TASK OBJECTIVE →
Are you able to quote each entry exactly as written?

-------- DATA EXCERPTS --------

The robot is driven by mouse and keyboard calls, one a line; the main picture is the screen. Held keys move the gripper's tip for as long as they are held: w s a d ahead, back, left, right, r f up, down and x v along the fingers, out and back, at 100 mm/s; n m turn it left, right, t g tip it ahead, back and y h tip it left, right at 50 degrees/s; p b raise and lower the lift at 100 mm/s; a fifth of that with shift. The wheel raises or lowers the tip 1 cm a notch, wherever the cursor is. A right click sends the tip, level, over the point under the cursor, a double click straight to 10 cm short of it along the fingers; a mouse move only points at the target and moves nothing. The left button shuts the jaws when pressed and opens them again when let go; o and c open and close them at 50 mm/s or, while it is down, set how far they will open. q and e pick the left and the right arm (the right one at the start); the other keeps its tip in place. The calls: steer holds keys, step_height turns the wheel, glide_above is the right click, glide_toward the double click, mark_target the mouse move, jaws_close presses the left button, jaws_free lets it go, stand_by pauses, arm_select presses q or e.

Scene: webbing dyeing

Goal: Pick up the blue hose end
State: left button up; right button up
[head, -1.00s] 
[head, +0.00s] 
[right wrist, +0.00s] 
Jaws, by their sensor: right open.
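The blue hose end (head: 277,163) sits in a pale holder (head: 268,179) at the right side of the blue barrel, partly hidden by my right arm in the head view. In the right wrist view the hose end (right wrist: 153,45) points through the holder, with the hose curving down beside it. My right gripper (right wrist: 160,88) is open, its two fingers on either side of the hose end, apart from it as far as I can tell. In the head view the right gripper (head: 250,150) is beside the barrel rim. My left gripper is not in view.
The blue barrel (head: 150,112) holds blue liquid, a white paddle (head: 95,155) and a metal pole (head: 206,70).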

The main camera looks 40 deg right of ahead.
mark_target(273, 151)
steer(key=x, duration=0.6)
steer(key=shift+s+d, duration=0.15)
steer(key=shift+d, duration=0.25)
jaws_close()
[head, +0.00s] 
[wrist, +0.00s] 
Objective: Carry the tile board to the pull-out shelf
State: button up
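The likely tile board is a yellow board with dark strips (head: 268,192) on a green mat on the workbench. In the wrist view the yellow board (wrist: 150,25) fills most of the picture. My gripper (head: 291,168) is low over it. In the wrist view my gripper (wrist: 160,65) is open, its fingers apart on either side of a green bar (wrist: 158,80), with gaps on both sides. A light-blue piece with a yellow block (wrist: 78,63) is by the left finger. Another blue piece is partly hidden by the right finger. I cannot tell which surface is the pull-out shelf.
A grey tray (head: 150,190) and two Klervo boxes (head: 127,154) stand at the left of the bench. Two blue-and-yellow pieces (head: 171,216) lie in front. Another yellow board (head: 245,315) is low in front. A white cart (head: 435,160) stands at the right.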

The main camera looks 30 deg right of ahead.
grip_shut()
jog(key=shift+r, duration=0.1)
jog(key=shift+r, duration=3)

--------

TASK OUTPUT →
The robot is driven by mouse and keyboard calls, one a line; the main picture is the screen. Held keys move the gripper's tip for as long as they are held: w s a d ahead, back, left, right, r f up, down and x v along the fingers, out and back, at 100 mm/s; n m turn it left, right, t g tip it ahead, back and y h tip it left, right at 50 degrees/s; p b raise and lower the lift at 100 mm/s; a fifth of that with shift. The wheel raises or lowers the tip 1 cm a notch, wherever the cursor is. A right click sends the tip, level, over the point under the cursor, a double click straight to 10 cm short of it along the fingers; a mouse move only points at the target and moves nothing. The left button shuts the jaws when pressed and opens them again when let go; o and c open and close them at 50 mm/s or, while it is down, set how far they will open. q and e pick the left and the right arm (the right one at the start); the other keeps its tip in place. The calls: steer holds keys, step_height turns the wheel, glide_above is the right click, glide_toward the double click, mark_target the mouse move, jaws_close presses the left button, jaws_free lets it go, stand_by pauses, arm_select presses q or e.

Scene: webbing dyeing

Goal: Pick up the blue hose end
State: left button up; right button up
[head, -1.00s] 
[head, +0.00s] 
[right wrist, +0.00s] 
Jaws, by their sensor: right open.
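The blue hose end (head: 277,163) sits in a pale holder (head: 268,179) at the right side of the blue barrel, partly hidden by my right arm in the head view. In the right wrist view the hose end (right wrist: 153,45) points through the holder, with the hose curving down beside it. My right gripper (right wrist: 160,88) is open, its two fingers on either side of the hose end, apart from it as far as I can tell. In the head view the right gripper (head: 250,150) is beside the barrel rim. My left gripper is not in view.
The blue barrel (head: 150,112) holds blue liquid, a white paddle (head: 95,155) and a metal pole (head: 206,70).

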The main camera looks 40 deg right of ahead.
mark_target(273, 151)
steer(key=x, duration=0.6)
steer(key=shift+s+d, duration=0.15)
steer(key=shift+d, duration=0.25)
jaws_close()
[head, +0.00s] 
[wrist, +0.00s] 
Objective: Carry the tile board to the pull-out shelf
State: button up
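The likely tile board is a yellow board with dark strips (head: 268,192) on a green mat on the workbench. In the wrist view the yellow board (wrist: 150,25) fills most of the picture. My gripper (head: 291,168) is low over it. In the wrist view my gripper (wrist: 160,65) is open, its fingers apart on either side of a green bar (wrist: 158,80), with gaps on both sides. A light-blue piece with a yellow block (wrist: 78,63) is by the left finger. Another blue piece is partly hidden by the right finger. I cannot tell which surface is the pull-out shelf.
A grey tray (head: 150,190) and two Klervo boxes (head: 127,154) stand at the left of the bench. Two blue-and-yellow pieces (head: 171,216) lie in front. Another yellow board (head: 245,315) is low in front. A white cart (head: 435,160) stands at the right.

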The main camera looks 30 deg right of ahead.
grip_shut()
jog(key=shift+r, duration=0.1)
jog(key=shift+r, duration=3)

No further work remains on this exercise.